Along with the stimulation of home-grown private placements and securitization, the EC’s Capital Markets Union is also targeting the growth of crowdfunding and peer-to-peer lending as a means to stimulate credit to Europe’s smaller corporates.
Encouraging more individual Europeans to lend to, and borrow from, each other will unlock household savings and put them to work for the benefit of the pan-regional economy.
This is certainly true and the growth of crowdfunding is undeniably a good – if worryingly unregulated – thing. As the sector matures, however, its credentials as a fresh source of funding are looking a little shaky.
Nestled among the thousands of individual lenders on the books of the major P2P lending platforms are a growing number of familiar names – names of very large institutional players. According to industry estimates, such lenders now account for 80% of funding at some US crowdfunders.
Familiar names
The IPO of a platform such as Lending Club may well entice new money to the sector, but these firms are also raising lots of equity from some very familiar names.
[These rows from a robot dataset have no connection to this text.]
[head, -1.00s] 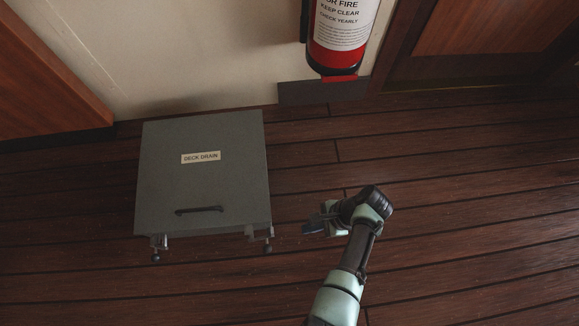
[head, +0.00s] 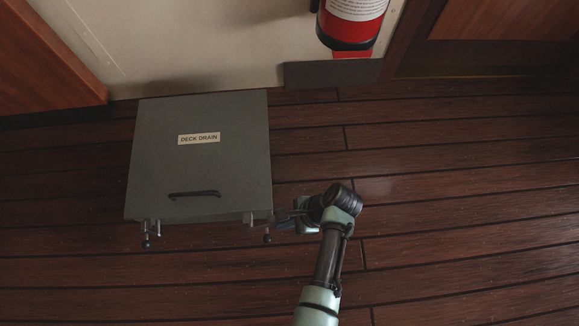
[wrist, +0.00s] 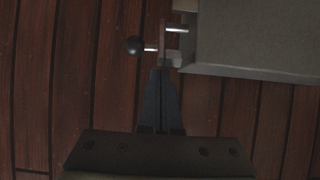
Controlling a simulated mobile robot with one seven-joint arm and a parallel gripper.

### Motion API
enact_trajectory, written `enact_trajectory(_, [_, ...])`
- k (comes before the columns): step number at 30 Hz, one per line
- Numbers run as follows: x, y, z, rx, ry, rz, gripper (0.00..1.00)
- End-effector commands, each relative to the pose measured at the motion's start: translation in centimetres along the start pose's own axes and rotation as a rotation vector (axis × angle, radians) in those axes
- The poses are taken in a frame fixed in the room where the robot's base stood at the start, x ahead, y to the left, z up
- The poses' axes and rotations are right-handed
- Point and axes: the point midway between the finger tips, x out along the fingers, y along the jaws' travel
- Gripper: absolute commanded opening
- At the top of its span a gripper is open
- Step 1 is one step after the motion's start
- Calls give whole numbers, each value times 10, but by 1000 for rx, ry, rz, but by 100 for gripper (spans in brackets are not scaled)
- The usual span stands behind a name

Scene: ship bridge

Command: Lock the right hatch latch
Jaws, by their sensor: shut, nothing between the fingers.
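The grey deck drain hatch (head: 199,165) lies at the left of the head view, with a dark handle near its front edge. The right hatch latch (head: 267,238) is at its front right corner, a small metal fitting with a dark ball knob. In the wrist view the latch knob (wrist: 134,45) sits on a metal pin left of the hatch corner (wrist: 250,40). The left latch (head: 146,243) is at the front left corner. My gripper (head: 280,216) is shut and empty, its fingertips (wrist: 161,72) close beside the right latch; whether they touch it I cannot tell.
A red fire extinguisher (head: 351,25) hangs on the pale wall (head: 200,45) behind the hatch. Wooden panels stand at the left (head: 50,60) and at the upper right. The plank floor (head: 460,190) is clear to the right and in front.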

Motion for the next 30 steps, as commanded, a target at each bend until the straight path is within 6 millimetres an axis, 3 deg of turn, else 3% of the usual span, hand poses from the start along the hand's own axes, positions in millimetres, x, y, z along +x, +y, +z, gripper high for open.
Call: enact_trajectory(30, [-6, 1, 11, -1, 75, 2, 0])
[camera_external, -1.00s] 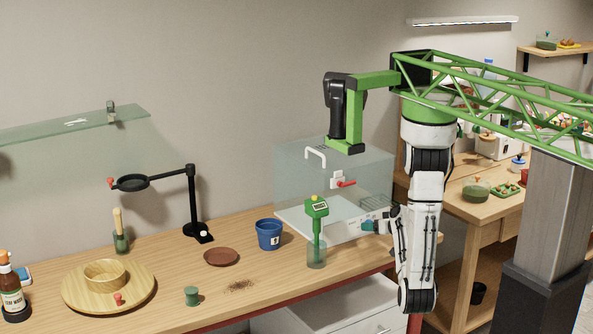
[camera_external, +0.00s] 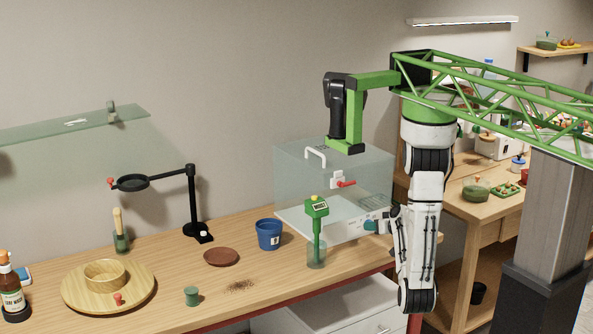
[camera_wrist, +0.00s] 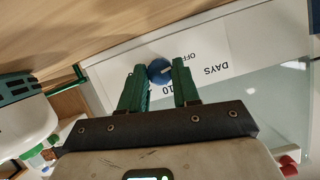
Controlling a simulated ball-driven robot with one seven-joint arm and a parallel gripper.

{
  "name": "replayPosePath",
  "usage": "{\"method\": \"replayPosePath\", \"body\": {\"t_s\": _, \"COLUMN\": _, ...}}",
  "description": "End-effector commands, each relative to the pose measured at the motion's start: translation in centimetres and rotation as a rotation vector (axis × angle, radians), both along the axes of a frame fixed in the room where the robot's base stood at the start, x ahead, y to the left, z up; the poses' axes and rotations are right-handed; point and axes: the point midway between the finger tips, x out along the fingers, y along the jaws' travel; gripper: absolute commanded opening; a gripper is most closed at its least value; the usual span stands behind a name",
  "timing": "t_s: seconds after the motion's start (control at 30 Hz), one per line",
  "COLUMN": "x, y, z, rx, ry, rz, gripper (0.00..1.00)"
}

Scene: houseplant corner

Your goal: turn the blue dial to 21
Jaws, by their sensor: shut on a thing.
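The blue dial (camera_wrist: 159,71) sits on the pale front panel (camera_wrist: 222,48) of the clear box, between the two green fingers of my gripper (camera_wrist: 158,82) in the wrist view. The gripper is shut on the dial. The panel beside it reads "DAYS", "OFF" and "10"; a mark for 21 cannot be made out. In the external view, my gripper (camera_external: 372,226) is at the right end of the panel (camera_external: 345,229), and the dial is hidden there by my gripper and arm.
The clear box (camera_external: 320,185) has a white handle and a red lever. A green meter (camera_external: 317,207) stands in a glass just left of the panel. A blue pot (camera_external: 269,235) and brown saucer (camera_external: 221,257) stand further left. The table's front edge lies below my gripper.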

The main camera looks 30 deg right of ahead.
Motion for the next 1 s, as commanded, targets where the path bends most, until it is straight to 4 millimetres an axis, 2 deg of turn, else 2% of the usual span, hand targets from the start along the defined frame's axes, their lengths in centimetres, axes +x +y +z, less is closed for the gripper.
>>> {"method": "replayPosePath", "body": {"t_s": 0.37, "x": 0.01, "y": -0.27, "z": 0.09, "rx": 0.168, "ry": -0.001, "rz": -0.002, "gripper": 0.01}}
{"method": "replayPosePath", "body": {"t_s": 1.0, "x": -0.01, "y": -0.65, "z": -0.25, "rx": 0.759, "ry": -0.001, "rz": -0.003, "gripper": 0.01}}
P2P Global Investments, which is the first UK-listed, permanent capital vehicle to participate in P2P lending, was launched last year and has established relationships through which it puts money to work via online lenders in both the UK and US. A look at its backers reveals that Woodford Investment Management, set up in June 2014 by star UK fund manager Neil Woodford, breached the 12% ownership threshold in P2P’s ordinary shares on July 10 and also owns more than 10% of its 40m C shares as well.
Holding more than 27% of the fund’s ordinary shares is none other than Invesco, where Woodford spent the preceding 25 years before setting up his fund.
The involvement of established players is to be expected as any new financial sector matures. But having initially been hailed as the answer to the established financial order some of these firms are starting to closely resemble it. Lending money to small businesses that is overwhelmingly raised from large institutional firms has been done before. By the banks.
Peer-to-peer lenders are victims of their own success. The returns on offer from sharing the risk of a pool of loans were always going to lure in the big players. For the latter the risk assessment is akin to that of a pool of credit card assets. However, as these lenders get bigger and bigger and more and more institutionalised they cease to be the disrupters and just become banking 2.0.